[begin Source records]

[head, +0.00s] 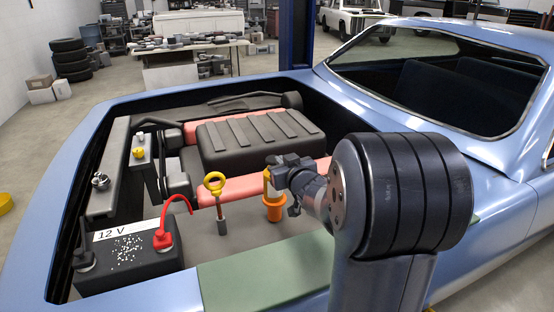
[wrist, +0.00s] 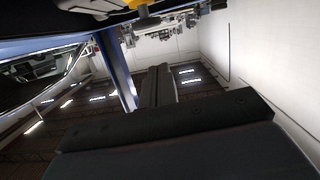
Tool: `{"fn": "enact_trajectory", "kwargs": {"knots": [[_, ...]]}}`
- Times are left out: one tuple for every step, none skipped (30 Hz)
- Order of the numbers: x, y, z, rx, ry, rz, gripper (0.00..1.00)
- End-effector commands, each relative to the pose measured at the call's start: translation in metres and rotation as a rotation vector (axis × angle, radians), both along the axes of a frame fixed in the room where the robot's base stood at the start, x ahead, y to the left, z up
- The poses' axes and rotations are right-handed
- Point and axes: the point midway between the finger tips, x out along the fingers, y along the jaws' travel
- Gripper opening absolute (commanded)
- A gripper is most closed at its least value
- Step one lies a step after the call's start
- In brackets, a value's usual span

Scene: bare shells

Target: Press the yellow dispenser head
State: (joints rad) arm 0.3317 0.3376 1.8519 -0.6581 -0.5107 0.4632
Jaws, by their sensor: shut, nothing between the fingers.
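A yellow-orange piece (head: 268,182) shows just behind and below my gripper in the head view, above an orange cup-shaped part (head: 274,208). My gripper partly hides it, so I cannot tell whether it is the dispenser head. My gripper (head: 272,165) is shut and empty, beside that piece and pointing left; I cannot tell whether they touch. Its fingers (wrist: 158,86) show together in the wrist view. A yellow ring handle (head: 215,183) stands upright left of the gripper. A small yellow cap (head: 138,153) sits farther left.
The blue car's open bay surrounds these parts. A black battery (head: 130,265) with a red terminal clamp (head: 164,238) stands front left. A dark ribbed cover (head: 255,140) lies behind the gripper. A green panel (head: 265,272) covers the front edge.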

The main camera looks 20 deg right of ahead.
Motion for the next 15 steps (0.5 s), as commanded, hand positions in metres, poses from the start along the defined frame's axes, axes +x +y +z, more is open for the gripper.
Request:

[end Source records]
[begin Source records]

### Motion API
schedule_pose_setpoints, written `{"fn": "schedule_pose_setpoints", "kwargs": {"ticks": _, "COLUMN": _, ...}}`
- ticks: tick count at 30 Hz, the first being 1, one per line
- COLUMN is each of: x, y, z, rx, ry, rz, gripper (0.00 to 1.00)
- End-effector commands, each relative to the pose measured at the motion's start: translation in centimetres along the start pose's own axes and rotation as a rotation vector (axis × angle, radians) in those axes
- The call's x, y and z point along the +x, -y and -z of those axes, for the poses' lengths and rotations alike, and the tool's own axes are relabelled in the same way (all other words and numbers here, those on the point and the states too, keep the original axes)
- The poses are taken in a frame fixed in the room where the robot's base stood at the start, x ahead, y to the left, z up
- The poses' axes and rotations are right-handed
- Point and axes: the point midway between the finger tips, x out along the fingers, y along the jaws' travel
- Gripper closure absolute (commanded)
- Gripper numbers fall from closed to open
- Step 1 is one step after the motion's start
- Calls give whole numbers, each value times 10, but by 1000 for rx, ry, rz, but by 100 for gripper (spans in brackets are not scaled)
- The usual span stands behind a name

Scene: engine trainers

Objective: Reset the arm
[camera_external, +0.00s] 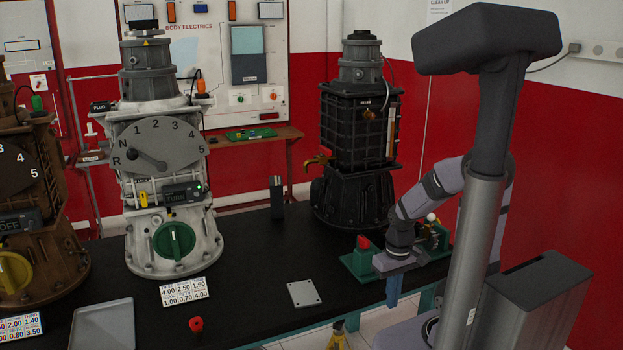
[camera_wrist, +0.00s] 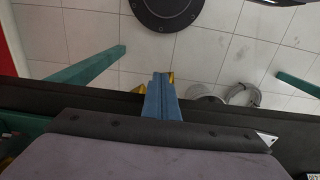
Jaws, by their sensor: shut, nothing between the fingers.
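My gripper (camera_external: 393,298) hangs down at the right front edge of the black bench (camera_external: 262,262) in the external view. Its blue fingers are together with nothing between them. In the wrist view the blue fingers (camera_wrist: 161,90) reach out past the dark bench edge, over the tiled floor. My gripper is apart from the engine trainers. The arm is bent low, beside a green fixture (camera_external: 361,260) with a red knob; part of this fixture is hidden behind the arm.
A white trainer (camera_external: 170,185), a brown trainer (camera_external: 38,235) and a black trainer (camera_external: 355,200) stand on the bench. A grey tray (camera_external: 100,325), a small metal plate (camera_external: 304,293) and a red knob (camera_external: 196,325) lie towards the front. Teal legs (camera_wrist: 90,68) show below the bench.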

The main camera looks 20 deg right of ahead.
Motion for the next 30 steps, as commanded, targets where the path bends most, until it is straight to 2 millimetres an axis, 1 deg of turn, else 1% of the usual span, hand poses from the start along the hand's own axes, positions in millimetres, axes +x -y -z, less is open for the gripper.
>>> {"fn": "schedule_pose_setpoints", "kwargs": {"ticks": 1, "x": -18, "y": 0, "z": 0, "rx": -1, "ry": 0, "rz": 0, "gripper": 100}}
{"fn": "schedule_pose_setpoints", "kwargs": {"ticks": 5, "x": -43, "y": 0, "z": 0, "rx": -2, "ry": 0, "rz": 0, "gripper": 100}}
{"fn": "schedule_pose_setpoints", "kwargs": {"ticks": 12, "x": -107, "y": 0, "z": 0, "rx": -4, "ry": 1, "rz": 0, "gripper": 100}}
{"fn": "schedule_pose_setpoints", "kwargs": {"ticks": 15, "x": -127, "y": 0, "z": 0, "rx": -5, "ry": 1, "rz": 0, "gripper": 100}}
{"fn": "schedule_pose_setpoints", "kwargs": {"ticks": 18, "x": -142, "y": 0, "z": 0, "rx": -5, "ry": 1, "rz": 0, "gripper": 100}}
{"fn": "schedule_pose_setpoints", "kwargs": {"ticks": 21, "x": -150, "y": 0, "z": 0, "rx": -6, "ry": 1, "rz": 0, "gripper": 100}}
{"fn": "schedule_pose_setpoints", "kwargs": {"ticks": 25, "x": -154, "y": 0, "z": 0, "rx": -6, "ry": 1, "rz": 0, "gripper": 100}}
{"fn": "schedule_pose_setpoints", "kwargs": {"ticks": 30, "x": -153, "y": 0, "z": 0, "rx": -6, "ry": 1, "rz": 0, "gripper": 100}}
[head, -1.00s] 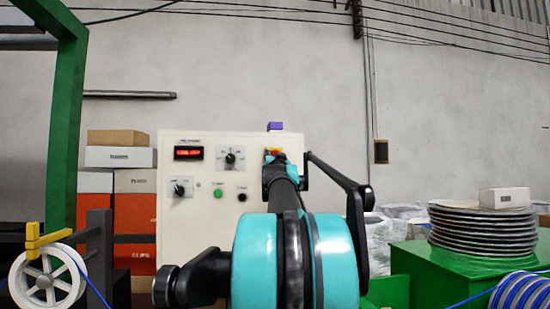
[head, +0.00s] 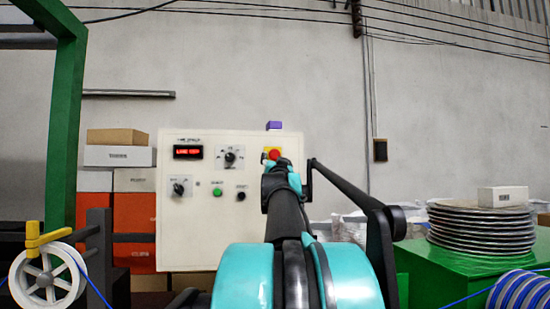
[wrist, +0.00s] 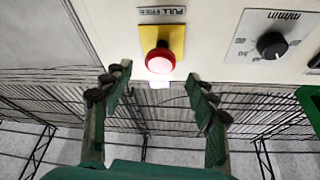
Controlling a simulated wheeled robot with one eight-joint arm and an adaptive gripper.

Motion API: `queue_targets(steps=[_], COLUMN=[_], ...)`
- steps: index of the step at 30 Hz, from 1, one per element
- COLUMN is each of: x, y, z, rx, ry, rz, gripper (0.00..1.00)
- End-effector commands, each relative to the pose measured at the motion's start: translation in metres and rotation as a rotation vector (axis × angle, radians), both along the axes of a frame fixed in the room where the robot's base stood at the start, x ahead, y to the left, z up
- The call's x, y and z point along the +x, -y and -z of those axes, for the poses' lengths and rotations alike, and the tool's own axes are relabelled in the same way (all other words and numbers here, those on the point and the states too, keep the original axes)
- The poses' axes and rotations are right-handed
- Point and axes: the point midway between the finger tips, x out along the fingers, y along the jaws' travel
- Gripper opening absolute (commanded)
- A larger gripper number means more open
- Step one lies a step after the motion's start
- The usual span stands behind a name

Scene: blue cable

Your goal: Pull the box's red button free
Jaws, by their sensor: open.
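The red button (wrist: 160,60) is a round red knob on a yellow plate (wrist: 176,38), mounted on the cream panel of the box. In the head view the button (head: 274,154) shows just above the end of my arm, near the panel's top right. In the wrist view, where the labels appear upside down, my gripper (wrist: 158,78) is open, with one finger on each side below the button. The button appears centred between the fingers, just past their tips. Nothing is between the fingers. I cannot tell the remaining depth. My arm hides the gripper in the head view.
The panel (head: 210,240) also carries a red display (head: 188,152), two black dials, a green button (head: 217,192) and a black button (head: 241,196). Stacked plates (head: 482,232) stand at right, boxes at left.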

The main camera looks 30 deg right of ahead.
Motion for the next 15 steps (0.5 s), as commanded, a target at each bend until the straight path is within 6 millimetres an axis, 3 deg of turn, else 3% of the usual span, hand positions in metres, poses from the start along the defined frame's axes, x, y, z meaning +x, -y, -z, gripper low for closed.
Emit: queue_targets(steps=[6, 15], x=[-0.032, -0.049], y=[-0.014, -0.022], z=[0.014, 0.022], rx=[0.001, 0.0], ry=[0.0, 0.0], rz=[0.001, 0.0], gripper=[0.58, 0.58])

[end Source records]

In the listing above, find the line containing "- A gripper is most closed at its least value" and the line containing "State: (joints rad)". Output them and every line between, exactly, and nothing else.

## Worked answer
- A gripper is most closed at its least value
- Step one lies a step after the call's start
- In brackets, a value's usual span

Scene: bare shells

Target: Press the yellow dispenser head
State: (joints rad) arm 0.3317 0.3376 1.8519 -0.6581 -0.5107 0.4632

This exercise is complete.